**SOURCE DATA**
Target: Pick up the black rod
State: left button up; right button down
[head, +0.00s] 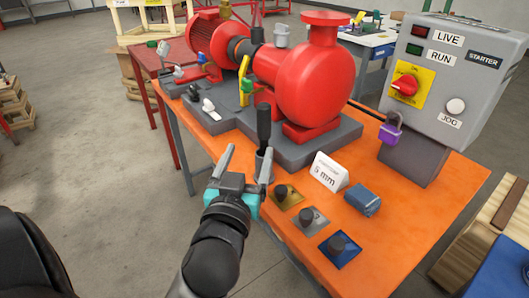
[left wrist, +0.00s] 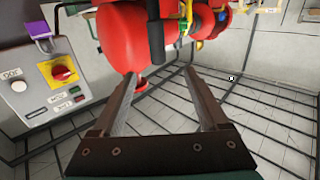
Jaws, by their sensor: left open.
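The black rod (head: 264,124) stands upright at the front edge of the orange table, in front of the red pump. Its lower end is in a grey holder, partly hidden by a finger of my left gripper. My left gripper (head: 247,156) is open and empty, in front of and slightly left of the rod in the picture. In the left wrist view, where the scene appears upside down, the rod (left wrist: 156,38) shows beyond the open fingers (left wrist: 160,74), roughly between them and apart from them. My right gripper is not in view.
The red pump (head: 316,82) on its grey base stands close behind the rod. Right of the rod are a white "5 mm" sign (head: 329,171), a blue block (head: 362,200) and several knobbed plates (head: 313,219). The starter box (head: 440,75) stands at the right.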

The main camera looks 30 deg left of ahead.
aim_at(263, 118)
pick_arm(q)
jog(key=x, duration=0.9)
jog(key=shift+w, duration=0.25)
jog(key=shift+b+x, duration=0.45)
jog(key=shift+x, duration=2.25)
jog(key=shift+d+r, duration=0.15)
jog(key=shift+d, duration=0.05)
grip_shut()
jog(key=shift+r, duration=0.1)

**THE EXERCISE**
Give back every line exactly as it stands, pictures excluded.

**EXERCISE ANSWER**
Target: Pick up the black rod
State: left button up; right button down
[head, +0.00s] 
[left wrist, +0.00s] 
Jaws, by their sensor: left open.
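The black rod (head: 264,124) stands upright at the front edge of the orange table, in front of the red pump. Its lower end is in a grey holder, partly hidden by a finger of my left gripper. My left gripper (head: 247,156) is open and empty, in front of and slightly left of the rod in the picture. In the left wrist view, where the scene appears upside down, the rod (left wrist: 156,38) shows beyond the open fingers (left wrist: 160,74), roughly between them and apart from them. My right gripper is not in view.
The red pump (head: 316,82) on its grey base stands close behind the rod. Right of the rod are a white "5 mm" sign (head: 329,171), a blue block (head: 362,200) and several knobbed plates (head: 313,219). The starter box (head: 440,75) stands at the right.

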The main camera looks 30 deg left of ahead.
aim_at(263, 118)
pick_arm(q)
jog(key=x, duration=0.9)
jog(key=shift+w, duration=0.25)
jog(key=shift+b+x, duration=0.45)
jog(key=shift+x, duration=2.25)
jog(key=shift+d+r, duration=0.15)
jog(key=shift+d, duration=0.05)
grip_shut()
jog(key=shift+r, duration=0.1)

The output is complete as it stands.